Download More than just a grantmaker: 25 years of partnering for peace and justice, a book commemorating 25 years of the Neelan Tiruchelvam Trust in Sri Lanka.

 

Kaushalya Ariyathilaka, Neelan Tiruchelvam Trust

2025 marks 25 years since the Neelan Tiruchelvam Trust (NTT) was established. NTT was established with the hope that it would be more than just a grantmaker. NTT is arguably the only local grantmaker in Sri Lanka, working to support communities and organizations to further peace and justice. This is my fifth year at the Trust, and in my time there I have learned that the very act of grantmaking is inherently colonial: wanting to fix communities because they are not “good enough” is based on hierarchical power structures. Donors often work on the premise that they know what is best for “those” communities.

At NTT, we have always wanted to set ourselves apart from the western INGO model of grantmaking. Much has been written about this model, which capitalizes on systems of structural racism, painting the Global South as untrustworthy and lacking in capacity. In addition, this model benefits from holding too much power and too many resources, acting as gatekeepers to continue to hold onto power and to protect their position in the international development system. Unsurprisingly, the ongoing collapse of the Western aid system fueled by the dismantling of USAID is proving just how dysfunctional the global aid and development system has always been.
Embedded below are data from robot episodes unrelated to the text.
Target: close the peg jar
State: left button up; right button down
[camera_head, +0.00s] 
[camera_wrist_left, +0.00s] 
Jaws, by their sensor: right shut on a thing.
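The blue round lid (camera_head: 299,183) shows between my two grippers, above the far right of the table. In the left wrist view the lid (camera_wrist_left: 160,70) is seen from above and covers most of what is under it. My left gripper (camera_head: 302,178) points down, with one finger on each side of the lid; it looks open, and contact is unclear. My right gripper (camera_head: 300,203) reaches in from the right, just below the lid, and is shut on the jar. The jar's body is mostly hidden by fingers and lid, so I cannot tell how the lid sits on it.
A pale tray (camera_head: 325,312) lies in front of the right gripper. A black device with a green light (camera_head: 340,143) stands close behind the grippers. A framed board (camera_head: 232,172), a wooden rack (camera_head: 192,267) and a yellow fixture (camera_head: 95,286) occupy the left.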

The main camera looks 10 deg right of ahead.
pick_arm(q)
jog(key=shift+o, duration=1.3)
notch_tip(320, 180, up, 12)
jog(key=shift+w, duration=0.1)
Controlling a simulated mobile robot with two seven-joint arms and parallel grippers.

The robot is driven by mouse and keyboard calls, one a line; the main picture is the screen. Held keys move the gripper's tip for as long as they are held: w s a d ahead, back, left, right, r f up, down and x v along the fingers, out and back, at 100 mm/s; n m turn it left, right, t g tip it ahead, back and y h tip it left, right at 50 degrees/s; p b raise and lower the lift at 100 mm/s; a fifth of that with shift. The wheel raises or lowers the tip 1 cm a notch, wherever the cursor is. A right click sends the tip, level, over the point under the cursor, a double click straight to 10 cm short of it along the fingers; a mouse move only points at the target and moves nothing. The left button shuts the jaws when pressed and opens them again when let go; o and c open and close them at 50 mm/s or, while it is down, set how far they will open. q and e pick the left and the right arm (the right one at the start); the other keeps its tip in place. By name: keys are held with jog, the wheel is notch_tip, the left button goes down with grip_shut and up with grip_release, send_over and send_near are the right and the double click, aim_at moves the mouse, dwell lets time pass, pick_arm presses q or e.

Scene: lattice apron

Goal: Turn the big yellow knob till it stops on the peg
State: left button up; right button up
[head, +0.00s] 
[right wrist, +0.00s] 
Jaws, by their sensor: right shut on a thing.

I have experienced how challenging NTT’s journey has been – especially as a local grantmaker trying to swim against the current in this sector where large donors with much bigger and deeper pockets often get to decide how things are done. For decades, civil society has navigated the aid and development industry by kowtowing to donors. Programmes, processes and structures have been developed because the donors wanted them a certain way. The system is set up against small organizations who do not know how to play the game. Many community-based organizations (CBOs) with no professionally trained NGO staff do not speak the development lingo, do not know what results frameworks are and do not have five-year strategic plans. Instead, this industry that is risk averse, results oriented and keen on branding and visibility, works well for professionalized NGOs.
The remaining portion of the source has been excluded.